DIRECTIONS
Output nothing but the lines from the line with "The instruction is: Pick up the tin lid" through the end of the listing below, both ends included.

## START INPUT DATA

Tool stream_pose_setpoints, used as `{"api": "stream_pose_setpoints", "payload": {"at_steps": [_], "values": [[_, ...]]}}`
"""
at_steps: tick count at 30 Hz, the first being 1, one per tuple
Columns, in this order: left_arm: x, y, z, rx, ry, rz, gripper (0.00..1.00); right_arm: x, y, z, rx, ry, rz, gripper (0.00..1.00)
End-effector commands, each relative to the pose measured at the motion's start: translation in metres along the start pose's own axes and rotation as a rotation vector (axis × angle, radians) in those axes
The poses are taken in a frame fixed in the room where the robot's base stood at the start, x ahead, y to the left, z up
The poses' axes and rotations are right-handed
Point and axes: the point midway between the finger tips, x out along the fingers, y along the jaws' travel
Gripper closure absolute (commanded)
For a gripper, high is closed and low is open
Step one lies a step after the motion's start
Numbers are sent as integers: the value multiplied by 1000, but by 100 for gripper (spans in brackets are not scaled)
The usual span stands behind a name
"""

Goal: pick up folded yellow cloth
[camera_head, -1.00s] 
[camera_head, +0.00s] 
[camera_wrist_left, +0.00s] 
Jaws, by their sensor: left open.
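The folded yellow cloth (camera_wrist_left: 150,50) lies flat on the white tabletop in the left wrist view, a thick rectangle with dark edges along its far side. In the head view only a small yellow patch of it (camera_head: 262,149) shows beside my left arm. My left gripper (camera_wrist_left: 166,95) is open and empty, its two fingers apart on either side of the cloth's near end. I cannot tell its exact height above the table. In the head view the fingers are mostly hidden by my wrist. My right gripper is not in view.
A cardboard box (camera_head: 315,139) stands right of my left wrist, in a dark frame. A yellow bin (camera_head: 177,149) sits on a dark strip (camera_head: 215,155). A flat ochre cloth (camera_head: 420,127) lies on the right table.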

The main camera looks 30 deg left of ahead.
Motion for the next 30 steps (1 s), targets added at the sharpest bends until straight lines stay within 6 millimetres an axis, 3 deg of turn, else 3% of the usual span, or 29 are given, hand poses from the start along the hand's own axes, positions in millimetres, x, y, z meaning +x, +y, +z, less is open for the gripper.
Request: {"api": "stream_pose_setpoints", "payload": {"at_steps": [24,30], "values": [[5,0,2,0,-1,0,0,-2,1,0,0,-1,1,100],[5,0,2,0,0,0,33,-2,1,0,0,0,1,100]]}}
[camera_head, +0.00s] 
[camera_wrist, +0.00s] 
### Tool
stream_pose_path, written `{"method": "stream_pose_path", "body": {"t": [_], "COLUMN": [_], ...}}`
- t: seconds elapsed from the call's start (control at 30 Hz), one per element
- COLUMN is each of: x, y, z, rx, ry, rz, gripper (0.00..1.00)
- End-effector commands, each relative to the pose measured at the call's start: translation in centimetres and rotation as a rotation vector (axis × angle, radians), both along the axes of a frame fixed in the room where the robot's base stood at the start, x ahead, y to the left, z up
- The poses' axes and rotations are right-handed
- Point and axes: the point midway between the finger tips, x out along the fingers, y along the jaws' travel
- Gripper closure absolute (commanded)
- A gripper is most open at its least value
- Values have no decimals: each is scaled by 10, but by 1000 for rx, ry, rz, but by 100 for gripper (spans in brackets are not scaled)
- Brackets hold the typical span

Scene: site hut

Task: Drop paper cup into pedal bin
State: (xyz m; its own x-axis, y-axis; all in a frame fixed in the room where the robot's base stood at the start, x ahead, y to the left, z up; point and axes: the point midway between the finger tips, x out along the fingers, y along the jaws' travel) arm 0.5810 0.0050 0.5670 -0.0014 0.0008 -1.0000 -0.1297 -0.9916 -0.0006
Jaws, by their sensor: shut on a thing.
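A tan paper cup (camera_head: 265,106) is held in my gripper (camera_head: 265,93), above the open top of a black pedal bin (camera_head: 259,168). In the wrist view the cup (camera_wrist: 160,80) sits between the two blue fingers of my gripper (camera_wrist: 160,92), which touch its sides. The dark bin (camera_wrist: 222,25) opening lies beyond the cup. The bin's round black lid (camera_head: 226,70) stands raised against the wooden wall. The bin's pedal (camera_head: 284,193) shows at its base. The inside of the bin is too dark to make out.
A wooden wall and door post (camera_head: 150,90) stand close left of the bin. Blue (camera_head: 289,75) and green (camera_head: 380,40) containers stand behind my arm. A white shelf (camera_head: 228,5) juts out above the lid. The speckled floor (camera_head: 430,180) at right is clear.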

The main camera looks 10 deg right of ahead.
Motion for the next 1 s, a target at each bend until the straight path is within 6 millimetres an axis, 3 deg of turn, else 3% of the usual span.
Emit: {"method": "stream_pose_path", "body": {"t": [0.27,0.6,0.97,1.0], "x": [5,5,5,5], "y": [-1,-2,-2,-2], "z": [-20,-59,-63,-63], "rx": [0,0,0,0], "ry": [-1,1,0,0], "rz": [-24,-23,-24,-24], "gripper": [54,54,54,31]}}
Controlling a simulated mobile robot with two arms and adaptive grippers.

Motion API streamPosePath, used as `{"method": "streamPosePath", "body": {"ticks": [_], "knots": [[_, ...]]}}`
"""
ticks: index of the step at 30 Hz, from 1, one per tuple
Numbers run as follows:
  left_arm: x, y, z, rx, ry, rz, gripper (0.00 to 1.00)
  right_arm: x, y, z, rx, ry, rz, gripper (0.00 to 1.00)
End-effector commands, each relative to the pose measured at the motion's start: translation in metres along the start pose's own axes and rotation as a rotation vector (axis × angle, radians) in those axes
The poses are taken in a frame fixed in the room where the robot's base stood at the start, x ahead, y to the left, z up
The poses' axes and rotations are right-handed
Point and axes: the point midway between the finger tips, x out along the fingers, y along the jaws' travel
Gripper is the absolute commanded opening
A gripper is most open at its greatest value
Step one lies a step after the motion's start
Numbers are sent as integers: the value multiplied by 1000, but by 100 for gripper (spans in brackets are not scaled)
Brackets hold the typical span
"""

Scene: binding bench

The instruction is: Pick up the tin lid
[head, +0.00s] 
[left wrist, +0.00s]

## END INPUT DATA

TASK OUTPUT
The instruction is: Pick up the tin lid
[head, +0.00s] 
[left wrist, +0.00s]

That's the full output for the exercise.